I was raised where the mountain taught us what to fear.
It was always there, right behind the house, like another relative.
Not the nice kind. The kind everybody respects because they’re big and quiet and a little mean.
My family loved that mountain. Talked about it like it made us better than other people. Like it kept us safe. Like it was proof we were built the hard way and that counted for something.
And I bought it. Of course I did. When you’re a kid, whatever your family repeats enough times starts to sound like God.
So I grew up thinking the mountain was holy. I thought silence was strength. I thought keeping your mouth shut was the same thing as being good. I thought love looked like loyalty, even when it felt a lot like fear.
We didn’t ask questions. Or, not the real ones. Not the kind that make a room go still.
You learn that early in some houses. You learn which subjects are safe. You learn when to nod. You learn how to swallow a thought before it becomes a problem.
Then I got older and ended up in classrooms with cheap fluorescent lights and maps on the wall where my whole world looked small enough to cover with a thumb.
That messed me up a little.
Books messed me up too. In a good way, I guess. They kept handing me words for things I’d felt my whole life but never knew how to say.
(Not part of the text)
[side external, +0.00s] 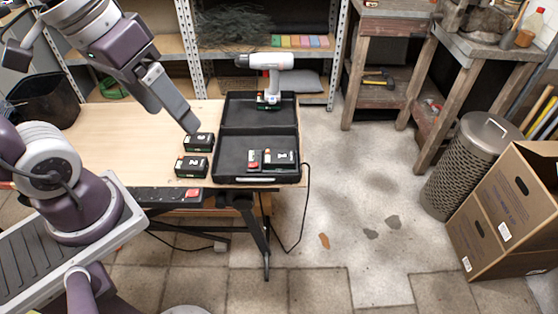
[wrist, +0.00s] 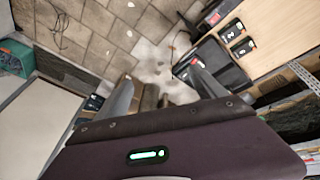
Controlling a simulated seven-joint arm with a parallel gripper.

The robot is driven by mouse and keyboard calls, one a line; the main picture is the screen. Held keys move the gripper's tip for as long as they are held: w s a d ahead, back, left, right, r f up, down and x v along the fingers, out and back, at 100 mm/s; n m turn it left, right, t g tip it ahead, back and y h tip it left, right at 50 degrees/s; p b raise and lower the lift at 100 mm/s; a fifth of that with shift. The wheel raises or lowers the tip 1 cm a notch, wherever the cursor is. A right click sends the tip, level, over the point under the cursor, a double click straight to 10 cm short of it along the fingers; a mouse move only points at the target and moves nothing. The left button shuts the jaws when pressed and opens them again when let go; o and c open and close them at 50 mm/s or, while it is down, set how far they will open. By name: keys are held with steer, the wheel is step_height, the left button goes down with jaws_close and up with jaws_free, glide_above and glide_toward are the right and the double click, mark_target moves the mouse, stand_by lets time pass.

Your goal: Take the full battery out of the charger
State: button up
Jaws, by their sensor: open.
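An open black case (side external: 231,150) lies on the table. In its front part sits a black unit with a red end and a numbered battery (side external: 285,158), apparently the charger (side external: 254,160) with a battery in it; I cannot read its charge. Two more black-and-green batteries, a rear one (side external: 199,142) and a front one (side external: 191,167), stand on the table left of the case. Both also show in the wrist view (wrist: 232,30) (wrist: 244,47). My gripper (side external: 190,128) is above the table near the rear battery, open and empty, fingers apart in the wrist view (wrist: 160,88).
A white drill (side external: 268,75) stands upright at the back of the case. A cable (side external: 307,195) hangs from the table's right side to the floor. A dark strip with a red part (side external: 170,196) is at the front edge. The table (side external: 115,140) is clear at left.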

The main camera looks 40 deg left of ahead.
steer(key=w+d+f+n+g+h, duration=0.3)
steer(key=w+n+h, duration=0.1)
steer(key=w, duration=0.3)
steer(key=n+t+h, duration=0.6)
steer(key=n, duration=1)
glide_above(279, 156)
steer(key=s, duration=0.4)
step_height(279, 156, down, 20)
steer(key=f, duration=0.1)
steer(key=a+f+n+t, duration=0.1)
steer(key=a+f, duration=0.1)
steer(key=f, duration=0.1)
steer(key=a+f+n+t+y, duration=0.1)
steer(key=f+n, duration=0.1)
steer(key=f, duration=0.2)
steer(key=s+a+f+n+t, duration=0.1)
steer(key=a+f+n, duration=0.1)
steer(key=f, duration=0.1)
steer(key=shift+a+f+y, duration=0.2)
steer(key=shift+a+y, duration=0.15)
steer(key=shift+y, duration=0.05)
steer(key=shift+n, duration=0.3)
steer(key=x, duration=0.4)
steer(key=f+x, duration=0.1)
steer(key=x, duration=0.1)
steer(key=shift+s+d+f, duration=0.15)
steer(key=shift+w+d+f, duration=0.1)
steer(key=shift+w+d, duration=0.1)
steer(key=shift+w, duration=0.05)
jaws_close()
Shame. Control. Grief. Choice.
That last one really pissed people off.
Because once you learn you have a choice, a lot of the old stories start sounding shaky as hell.
I started realizing some of what I’d been taught as truth was really just survival with better branding. Some of it was love, sure, but some of it was fear passed down so many times nobody called it fear anymore.
Just tradition. Just family. Just the way things are.
Which is a hell of a sentence. “The way things are.” People can bury you with that one and still act like they’re protecting you.
School didn’t just teach me facts. That’s the boring version. What it really taught me was how to name what hurt.
How to say, that made me feel small.
How to say, I know you loved me, but that still did damage.
How to say, this is where I’m from, but it is not the whole story of me.
That kind of learning is dangerous. Not in a dramatic movie way. In a regular life way. In a “you go home for dinner and suddenly hear everything differently” way. In a “you realize half your personality is just old self-defense” way.
I used to think becoming yourself would feel brave and clean. Like a movie. Like running. Like wind. Like some big cinematic bullshit.
Mostly it felt awkward.
Mostly it felt like saying one honest thing and then feeling sick about it for three days.
Mostly it felt like guilt. Like being a bad daughter, a bad son, a bad whatever they needed you to be so everybody else could stay comfortable.
And still— I left. Not all at once. Not cleanly. More like peeling out of an old skin and finding another one underneath that was also scared, just less willing to lie.
The mountain didn’t stay behind, though.
That would’ve been easier.
It’s still in me. In the way I go quiet too fast. In the way I brace for anger when I tell the truth. In the way “home” still feels warm and heavy at the same time.
I still love where I come from. That’s what makes it hard.
I love the people. I love the weather. I love the stupid specific way the light hit the yard late in the afternoon. I love the stories, the food, the old jokes, the way everybody could make something out of almost nothing.
I just don’t worship it anymore.
That’s different.
Now when I think of the mountain, I don’t think of God. I think of pressure. I think of shelter. I think of all the ways a thing can hold you and bury you at the same time.
I carry it in my mouth now.
You can hear it when I hesitate. You can hear it when I say no. You can hear it in every truth I had to fight my way into.
I left the mountain. Mostly.
But it still has a room in me.
And maybe that’s fine. Maybe that’s what growing up is. Not cutting it out. Just finally learning how to speak with all that stone in your mouth.